┌──

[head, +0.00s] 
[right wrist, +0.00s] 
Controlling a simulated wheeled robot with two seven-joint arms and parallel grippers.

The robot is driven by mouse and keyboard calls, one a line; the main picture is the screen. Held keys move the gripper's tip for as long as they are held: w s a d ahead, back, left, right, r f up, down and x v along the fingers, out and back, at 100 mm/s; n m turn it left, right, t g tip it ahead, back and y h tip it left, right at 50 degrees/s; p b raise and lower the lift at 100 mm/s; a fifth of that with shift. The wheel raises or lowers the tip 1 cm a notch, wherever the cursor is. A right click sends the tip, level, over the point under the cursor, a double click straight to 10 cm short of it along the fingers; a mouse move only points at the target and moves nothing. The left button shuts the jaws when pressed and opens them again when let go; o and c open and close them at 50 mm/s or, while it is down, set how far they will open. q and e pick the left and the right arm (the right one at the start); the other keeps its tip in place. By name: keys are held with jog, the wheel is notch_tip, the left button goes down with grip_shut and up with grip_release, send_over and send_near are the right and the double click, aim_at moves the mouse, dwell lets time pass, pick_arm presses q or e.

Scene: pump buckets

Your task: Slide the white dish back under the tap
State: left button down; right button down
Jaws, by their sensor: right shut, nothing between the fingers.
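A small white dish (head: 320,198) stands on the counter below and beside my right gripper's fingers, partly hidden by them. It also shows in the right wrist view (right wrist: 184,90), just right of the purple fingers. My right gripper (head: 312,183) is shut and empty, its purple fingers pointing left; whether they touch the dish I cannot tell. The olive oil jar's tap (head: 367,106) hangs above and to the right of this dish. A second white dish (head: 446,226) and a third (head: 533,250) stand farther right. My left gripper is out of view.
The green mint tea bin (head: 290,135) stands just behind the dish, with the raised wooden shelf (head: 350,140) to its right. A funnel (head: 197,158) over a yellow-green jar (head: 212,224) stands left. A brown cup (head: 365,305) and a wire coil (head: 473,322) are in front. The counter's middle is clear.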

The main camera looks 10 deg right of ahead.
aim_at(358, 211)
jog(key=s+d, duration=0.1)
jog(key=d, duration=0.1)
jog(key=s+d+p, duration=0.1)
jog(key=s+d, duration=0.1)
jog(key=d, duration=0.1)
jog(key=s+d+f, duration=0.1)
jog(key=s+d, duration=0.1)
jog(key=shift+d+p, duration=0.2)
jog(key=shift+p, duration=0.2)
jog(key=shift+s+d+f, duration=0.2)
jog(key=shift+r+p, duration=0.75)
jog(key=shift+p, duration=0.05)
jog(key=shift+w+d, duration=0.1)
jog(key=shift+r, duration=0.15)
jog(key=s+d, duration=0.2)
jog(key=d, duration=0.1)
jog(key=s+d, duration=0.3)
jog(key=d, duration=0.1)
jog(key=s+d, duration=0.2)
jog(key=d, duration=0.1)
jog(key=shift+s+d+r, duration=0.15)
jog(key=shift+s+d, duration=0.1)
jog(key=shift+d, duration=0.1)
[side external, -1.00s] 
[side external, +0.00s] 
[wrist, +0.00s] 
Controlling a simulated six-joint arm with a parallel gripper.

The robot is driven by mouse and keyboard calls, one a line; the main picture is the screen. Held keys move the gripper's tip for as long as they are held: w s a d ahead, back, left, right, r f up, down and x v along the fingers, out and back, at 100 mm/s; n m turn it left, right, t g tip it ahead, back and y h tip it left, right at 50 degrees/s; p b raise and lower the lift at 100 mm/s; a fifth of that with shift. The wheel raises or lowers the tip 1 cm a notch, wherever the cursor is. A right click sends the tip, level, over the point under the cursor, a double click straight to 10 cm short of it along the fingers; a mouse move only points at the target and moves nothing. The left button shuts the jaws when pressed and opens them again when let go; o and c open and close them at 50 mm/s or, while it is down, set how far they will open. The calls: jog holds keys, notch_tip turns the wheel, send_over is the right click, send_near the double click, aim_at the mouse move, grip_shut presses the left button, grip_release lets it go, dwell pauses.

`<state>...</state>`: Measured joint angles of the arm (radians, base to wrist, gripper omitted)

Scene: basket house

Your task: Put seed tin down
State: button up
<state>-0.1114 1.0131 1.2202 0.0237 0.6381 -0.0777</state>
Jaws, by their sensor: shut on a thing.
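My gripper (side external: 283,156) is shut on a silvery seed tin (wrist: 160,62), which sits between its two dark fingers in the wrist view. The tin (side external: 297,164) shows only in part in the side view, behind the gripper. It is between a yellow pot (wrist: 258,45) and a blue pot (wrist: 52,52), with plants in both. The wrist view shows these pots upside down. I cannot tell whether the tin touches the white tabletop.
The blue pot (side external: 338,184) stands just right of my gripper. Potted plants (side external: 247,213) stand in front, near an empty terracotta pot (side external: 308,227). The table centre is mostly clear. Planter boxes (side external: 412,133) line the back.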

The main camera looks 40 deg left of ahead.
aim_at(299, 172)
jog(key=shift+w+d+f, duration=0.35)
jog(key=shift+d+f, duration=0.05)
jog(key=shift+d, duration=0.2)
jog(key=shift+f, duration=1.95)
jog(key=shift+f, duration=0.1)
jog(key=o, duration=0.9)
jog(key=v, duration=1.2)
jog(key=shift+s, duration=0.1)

└──
┌──

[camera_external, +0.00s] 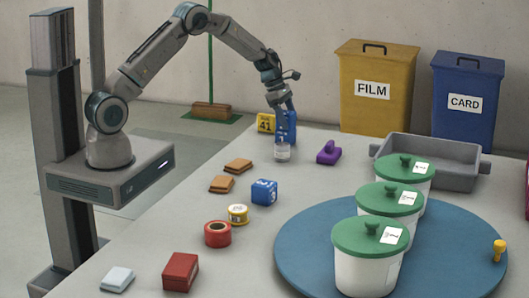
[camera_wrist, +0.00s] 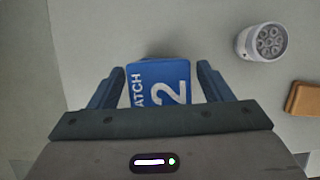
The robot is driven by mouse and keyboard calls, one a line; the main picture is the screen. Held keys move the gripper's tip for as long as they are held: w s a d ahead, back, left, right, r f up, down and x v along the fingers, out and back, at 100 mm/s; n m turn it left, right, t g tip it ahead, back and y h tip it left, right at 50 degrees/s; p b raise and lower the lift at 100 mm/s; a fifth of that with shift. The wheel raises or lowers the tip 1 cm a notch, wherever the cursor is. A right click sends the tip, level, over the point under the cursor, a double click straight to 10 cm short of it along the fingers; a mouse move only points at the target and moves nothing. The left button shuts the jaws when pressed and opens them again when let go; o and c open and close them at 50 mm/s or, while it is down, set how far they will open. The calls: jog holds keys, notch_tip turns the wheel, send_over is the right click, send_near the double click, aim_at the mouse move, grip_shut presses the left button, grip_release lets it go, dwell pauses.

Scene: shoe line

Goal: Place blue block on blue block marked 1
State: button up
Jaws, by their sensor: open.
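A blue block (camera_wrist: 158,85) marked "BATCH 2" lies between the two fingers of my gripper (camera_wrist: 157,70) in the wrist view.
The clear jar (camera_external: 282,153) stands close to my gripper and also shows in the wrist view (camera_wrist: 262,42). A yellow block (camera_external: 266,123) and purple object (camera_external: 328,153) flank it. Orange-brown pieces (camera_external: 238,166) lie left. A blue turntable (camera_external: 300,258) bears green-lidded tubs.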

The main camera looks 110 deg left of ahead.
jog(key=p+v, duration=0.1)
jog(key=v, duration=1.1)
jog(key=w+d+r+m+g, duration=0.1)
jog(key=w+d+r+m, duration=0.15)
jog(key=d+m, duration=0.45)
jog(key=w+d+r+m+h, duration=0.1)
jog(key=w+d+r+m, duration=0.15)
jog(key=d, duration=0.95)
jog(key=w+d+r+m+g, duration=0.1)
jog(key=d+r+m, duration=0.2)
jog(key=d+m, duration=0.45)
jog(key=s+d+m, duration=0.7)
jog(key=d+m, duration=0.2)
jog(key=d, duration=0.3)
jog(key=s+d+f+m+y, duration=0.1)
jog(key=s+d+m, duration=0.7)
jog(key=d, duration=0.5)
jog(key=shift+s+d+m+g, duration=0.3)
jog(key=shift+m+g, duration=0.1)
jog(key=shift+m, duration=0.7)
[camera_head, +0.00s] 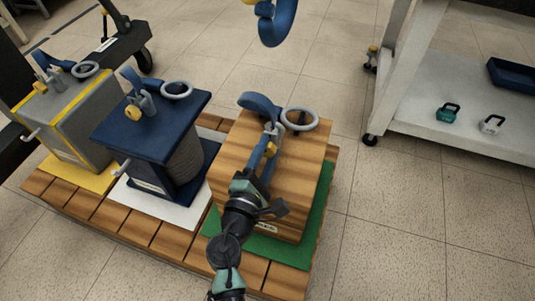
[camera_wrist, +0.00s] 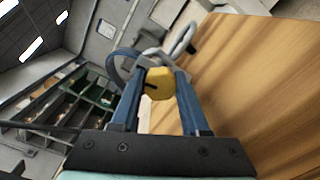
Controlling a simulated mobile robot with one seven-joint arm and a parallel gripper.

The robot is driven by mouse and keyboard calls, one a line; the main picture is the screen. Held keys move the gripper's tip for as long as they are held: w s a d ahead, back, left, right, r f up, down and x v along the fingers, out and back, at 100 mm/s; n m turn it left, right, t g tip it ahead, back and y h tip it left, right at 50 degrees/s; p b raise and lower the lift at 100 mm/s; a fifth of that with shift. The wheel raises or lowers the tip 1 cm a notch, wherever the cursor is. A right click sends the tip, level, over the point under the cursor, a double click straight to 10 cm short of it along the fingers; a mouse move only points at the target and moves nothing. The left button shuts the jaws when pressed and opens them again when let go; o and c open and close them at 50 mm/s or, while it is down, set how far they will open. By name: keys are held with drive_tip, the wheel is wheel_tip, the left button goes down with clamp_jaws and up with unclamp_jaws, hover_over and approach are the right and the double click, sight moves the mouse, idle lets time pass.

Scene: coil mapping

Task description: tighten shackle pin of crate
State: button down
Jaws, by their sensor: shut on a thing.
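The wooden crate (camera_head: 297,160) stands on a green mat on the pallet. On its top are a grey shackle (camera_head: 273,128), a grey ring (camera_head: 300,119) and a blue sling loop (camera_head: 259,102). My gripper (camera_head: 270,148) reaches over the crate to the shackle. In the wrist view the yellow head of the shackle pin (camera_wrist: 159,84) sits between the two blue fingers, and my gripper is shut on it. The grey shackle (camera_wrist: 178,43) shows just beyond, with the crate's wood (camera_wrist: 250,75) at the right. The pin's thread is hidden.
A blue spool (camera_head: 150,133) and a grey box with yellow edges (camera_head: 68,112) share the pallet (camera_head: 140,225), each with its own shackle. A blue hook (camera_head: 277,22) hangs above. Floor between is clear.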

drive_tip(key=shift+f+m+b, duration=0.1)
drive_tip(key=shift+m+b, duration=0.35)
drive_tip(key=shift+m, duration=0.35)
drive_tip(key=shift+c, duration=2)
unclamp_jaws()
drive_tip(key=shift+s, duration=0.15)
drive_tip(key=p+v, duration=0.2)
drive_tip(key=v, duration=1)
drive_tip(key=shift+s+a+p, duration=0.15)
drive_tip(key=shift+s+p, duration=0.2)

└──

In the entries above, identify every line with the string "parallel".

Controlling a simulated wheeled robot with two seven-joint arms and parallel grippers.
Controlling a simulated six-joint arm with a parallel gripper.
Controlling a simulated mobile robot with one seven-joint arm and a parallel gripper.

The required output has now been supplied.